La tv è da sempre il mezzo principale di diffusione e di effusione dei mutamenti antropologici che colpiscono l’uomo, lo è fin dalla sua diffusione e lo è perché può scavare nella psiche degli spettatori mutando consapevolmente o meno il carattere degli stessi. Il marketing è una forma consentita di lavaggio del cervello, consentita perché normata da codici e compensata da lauti guadagni, che serve a trasformare lo spettatore in consumatore di merci, di idee, di tutto ciò che è vendibile a vantaggio dei talassocratici che finanziano la tv.

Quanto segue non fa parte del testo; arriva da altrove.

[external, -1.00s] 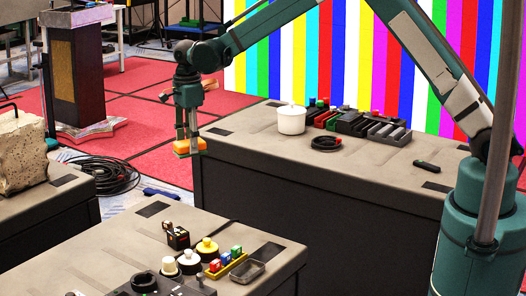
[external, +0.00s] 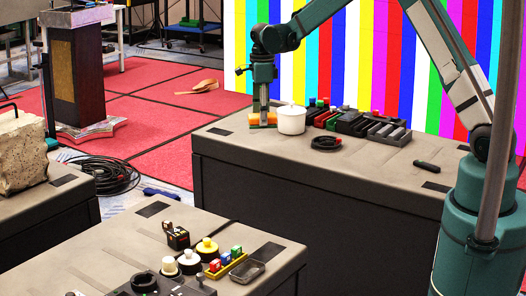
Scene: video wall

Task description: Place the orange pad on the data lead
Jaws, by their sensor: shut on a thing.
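My gripper (external: 263,117) is shut on the orange pad (external: 253,119), partly hidden by the fingers. It holds the pad low at the far left part of the rear table, just left of a white lidded pot (external: 291,119). I cannot tell whether the pad touches the table or the pot. A small black coiled cable (external: 326,143), which looks like the data lead, lies flat on the same table, to the right of the pot and nearer the camera.
A row of dark blocks with coloured ends (external: 360,124) stands behind the coil. A small black bar (external: 427,166) lies to the right. The front table (external: 120,248) holds several small items.

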Dapprima sottilmente, poi con indole impetuosa negli ultimi anni le istanze di gruppi femministi, black power, lgbtetcetc hanno imposto una narrazione che la tv ha assecondato per destrutturare la società detta patriarcale, arretrata e bigotta presentandoci una nuova realtà progressiva, inclusiva e ugualitaria. Non è un caso se le maggiori piattafrome di streaming hanno goduto del sostegno di queste associazioni e una volta ottenuto il boom, e la conseguente monopolistica posizione di mercato, siano stati i maggiori vettori di tali idee costringendo le proprie produzioni a tramutare tali istanze in prodotto da commercializzare.Questo ha portato il dibattito a polarizzarsi tra chi ritiene legittimo questo cambiamento inclusivo che metta al centro delle serie tv questioni di genere e di politica e chi invece ritiene tutto questo insostenibile e vorrebbe si tornasse a premiare la qualità di uno sceneggiato e la bravura degli attori, indipendentemente da scelte ideologiche o rappresentanze etniche del caso. Una guerra senza quartire che diciamo pure non impedisce a Netflix e compagnia di fatturare miliardi, indice che tale sistema ormai si è sedimentato e la maggior parte degli spettatori se n’è fatta una ragione, tanto che nonostante le proteste quegli abbonamenti proprio non li vogliono disattivare. Si, ci vorrebbero proprio i pirati.